- _Task statement_: Copy every line of the material below word for word.

- _Given information_:
— begin —

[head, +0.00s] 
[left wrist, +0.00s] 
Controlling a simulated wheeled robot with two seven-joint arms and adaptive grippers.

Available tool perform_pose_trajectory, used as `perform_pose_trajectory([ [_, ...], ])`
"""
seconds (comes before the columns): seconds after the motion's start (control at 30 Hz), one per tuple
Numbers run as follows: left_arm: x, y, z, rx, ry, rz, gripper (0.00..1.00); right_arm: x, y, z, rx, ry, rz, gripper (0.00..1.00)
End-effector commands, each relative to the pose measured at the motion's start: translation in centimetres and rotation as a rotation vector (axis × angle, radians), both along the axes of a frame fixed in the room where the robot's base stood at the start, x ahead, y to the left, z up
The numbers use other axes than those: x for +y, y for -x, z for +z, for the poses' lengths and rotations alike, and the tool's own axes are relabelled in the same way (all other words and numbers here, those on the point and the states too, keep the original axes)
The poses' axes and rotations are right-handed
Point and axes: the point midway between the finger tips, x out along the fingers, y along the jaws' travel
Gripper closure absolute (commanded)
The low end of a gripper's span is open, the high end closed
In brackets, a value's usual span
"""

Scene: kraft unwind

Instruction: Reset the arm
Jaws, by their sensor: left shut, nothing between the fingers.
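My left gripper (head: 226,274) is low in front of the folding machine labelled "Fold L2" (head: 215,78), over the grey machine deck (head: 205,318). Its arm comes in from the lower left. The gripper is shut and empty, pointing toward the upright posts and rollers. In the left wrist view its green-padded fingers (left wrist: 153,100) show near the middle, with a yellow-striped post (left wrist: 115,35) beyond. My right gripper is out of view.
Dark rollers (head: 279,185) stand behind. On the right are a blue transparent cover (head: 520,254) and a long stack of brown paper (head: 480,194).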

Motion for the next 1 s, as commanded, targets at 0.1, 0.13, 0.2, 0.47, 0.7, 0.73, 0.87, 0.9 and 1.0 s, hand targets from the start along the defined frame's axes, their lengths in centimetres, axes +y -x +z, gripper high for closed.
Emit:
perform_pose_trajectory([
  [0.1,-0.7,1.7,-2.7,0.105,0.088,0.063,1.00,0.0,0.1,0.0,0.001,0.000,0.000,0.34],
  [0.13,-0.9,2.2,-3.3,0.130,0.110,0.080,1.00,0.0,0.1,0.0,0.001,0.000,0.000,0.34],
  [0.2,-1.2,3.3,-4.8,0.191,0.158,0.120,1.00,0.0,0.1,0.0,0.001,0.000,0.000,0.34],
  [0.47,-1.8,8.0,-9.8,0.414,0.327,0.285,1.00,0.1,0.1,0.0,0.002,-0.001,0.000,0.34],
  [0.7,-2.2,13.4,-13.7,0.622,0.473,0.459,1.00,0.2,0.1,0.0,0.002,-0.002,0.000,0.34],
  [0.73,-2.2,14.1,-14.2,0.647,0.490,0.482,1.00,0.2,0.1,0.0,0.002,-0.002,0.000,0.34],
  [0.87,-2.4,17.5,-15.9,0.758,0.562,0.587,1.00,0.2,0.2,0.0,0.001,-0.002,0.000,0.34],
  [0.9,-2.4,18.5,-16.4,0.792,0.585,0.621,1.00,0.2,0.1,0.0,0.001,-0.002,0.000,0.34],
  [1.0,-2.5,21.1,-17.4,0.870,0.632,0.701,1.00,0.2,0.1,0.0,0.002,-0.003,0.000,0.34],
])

— end —

- _Solved exercise_:
[head, +0.00s] 
[left wrist, +0.00s] 
Controlling a simulated wheeled robot with two seven-joint arms and adaptive grippers.

Available tool perform_pose_trajectory, used as `perform_pose_trajectory([ [_, ...], ])`
"""
seconds (comes before the columns): seconds after the motion's start (control at 30 Hz), one per tuple
Numbers run as follows: left_arm: x, y, z, rx, ry, rz, gripper (0.00..1.00); right_arm: x, y, z, rx, ry, rz, gripper (0.00..1.00)
End-effector commands, each relative to the pose measured at the motion's start: translation in centimetres and rotation as a rotation vector (axis × angle, radians), both along the axes of a frame fixed in the room where the robot's base stood at the start, x ahead, y to the left, z up
The numbers use other axes than those: x for +y, y for -x, z for +z, for the poses' lengths and rotations alike, and the tool's own axes are relabelled in the same way (all other words and numbers here, those on the point and the states too, keep the original axes)
The poses' axes and rotations are right-handed
Point and axes: the point midway between the finger tips, x out along the fingers, y along the jaws' travel
Gripper closure absolute (commanded)
The low end of a gripper's span is open, the high end closed
In brackets, a value's usual span
"""

Scene: kraft unwind

Instruction: Reset the arm
Jaws, by their sensor: left shut, nothing between the fingers.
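My left gripper (head: 226,274) is low in front of the folding machine labelled "Fold L2" (head: 215,78), over the grey machine deck (head: 205,318). Its arm comes in from the lower left. The gripper is shut and empty, pointing toward the upright posts and rollers. In the left wrist view its green-padded fingers (left wrist: 153,100) show near the middle, with a yellow-striped post (left wrist: 115,35) beyond. My right gripper is out of view.
Dark rollers (head: 279,185) stand behind. On the right are a blue transparent cover (head: 520,254) and a long stack of brown paper (head: 480,194).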

Motion for the next 1 s, as commanded, targets at 0.1, 0.13, 0.2, 0.47, 0.7, 0.73, 0.87, 0.9 and 1.0 s, hand targets from the start along the defined frame's axes, their lengths in centimetres, axes +y -x +z, gripper high for closed.
Emit:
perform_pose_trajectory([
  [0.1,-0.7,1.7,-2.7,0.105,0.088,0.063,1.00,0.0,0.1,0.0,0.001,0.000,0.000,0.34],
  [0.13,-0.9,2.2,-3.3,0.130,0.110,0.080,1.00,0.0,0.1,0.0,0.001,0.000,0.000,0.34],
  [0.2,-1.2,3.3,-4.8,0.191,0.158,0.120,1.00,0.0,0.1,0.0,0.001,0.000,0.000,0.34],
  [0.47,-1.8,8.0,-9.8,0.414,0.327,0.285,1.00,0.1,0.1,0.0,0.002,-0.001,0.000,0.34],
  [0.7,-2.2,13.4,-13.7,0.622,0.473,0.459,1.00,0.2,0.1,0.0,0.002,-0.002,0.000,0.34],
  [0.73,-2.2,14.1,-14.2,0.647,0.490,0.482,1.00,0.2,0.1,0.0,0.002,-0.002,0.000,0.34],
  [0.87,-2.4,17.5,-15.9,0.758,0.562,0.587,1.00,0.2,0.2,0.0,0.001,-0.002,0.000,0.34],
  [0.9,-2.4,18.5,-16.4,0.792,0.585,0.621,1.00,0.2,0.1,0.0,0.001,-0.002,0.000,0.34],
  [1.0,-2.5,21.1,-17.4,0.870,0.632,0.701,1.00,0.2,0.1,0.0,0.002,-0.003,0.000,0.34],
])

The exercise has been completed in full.